## DO THIS
Return the first line, the line containing "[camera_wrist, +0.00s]", and every line between them, exactly as they stand.

# START OF SUPPLIED MATERIAL

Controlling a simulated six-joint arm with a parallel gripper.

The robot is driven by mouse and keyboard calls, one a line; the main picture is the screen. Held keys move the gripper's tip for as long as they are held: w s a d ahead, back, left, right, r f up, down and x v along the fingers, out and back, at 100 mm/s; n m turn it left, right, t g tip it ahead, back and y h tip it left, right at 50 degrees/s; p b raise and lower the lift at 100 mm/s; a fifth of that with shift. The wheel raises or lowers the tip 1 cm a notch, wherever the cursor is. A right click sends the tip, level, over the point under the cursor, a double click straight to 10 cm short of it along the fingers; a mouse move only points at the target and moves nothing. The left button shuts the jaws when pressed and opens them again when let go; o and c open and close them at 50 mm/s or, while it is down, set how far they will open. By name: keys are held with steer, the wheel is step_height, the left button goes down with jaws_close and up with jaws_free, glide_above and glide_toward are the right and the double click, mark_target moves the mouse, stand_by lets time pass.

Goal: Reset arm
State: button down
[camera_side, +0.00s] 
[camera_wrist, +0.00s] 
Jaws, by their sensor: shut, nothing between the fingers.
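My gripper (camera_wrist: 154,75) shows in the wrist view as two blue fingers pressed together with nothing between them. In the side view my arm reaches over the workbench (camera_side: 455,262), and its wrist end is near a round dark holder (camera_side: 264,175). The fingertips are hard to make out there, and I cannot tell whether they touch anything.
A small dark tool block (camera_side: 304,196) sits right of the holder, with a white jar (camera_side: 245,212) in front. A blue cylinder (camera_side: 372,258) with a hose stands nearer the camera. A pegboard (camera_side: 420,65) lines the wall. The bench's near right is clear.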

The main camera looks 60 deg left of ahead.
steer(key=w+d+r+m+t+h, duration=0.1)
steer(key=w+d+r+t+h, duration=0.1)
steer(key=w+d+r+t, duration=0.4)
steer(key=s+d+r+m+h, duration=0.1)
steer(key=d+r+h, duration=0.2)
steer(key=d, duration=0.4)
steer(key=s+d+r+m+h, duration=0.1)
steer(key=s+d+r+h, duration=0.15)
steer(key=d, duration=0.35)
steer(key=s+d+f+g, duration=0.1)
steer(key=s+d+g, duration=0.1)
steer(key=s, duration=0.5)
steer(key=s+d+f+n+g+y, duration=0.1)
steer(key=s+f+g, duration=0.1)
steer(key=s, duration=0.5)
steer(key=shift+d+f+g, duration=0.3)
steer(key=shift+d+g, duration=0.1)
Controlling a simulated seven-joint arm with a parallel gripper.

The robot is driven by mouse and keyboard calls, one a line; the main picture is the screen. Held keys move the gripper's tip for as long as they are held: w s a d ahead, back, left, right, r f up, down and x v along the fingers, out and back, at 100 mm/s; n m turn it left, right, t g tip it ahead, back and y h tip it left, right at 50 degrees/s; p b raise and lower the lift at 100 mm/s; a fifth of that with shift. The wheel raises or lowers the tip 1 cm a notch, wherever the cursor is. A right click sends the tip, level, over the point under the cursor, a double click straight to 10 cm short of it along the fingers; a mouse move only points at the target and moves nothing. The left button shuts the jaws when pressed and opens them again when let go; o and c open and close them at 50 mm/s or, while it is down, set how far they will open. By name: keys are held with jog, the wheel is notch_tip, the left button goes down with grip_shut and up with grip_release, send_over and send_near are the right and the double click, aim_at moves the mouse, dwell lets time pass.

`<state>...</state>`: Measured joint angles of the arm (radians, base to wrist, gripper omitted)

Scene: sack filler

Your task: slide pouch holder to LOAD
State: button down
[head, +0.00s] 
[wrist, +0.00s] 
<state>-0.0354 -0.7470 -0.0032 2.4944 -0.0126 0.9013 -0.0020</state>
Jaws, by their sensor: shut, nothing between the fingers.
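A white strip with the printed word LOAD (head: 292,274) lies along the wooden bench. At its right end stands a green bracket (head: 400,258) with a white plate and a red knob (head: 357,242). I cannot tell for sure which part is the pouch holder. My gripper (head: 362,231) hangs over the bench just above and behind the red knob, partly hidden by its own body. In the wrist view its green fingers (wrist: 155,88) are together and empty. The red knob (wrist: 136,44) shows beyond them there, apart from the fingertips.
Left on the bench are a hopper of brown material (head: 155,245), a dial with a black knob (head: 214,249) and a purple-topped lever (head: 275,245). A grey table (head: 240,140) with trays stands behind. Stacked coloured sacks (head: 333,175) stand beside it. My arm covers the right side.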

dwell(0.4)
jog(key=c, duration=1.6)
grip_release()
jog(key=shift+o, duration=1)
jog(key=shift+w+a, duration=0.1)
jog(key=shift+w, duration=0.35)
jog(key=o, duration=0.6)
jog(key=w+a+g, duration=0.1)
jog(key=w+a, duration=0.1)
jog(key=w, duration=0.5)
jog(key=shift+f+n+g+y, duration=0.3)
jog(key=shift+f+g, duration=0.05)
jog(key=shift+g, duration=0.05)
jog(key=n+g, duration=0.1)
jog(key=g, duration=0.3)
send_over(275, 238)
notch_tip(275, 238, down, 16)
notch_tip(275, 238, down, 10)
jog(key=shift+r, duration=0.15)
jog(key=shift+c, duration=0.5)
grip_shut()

# END OF SUPPLIED MATERIAL

## WORKED SOLUTION
Controlling a simulated six-joint arm with a parallel gripper.

The robot is driven by mouse and keyboard calls, one a line; the main picture is the screen. Held keys move the gripper's tip for as long as they are held: w s a d ahead, back, left, right, r f up, down and x v along the fingers, out and back, at 100 mm/s; n m turn it left, right, t g tip it ahead, back and y h tip it left, right at 50 degrees/s; p b raise and lower the lift at 100 mm/s; a fifth of that with shift. The wheel raises or lowers the tip 1 cm a notch, wherever the cursor is. A right click sends the tip, level, over the point under the cursor, a double click straight to 10 cm short of it along the fingers; a mouse move only points at the target and moves nothing. The left button shuts the jaws when pressed and opens them again when let go; o and c open and close them at 50 mm/s or, while it is down, set how far they will open. By name: keys are held with steer, the wheel is step_height, the left button goes down with jaws_close and up with jaws_free, glide_above and glide_toward are the right and the double click, mark_target moves the mouse, stand_by lets time pass.

Goal: Reset arm
State: button down
[camera_side, +0.00s] 
[camera_wrist, +0.00s] 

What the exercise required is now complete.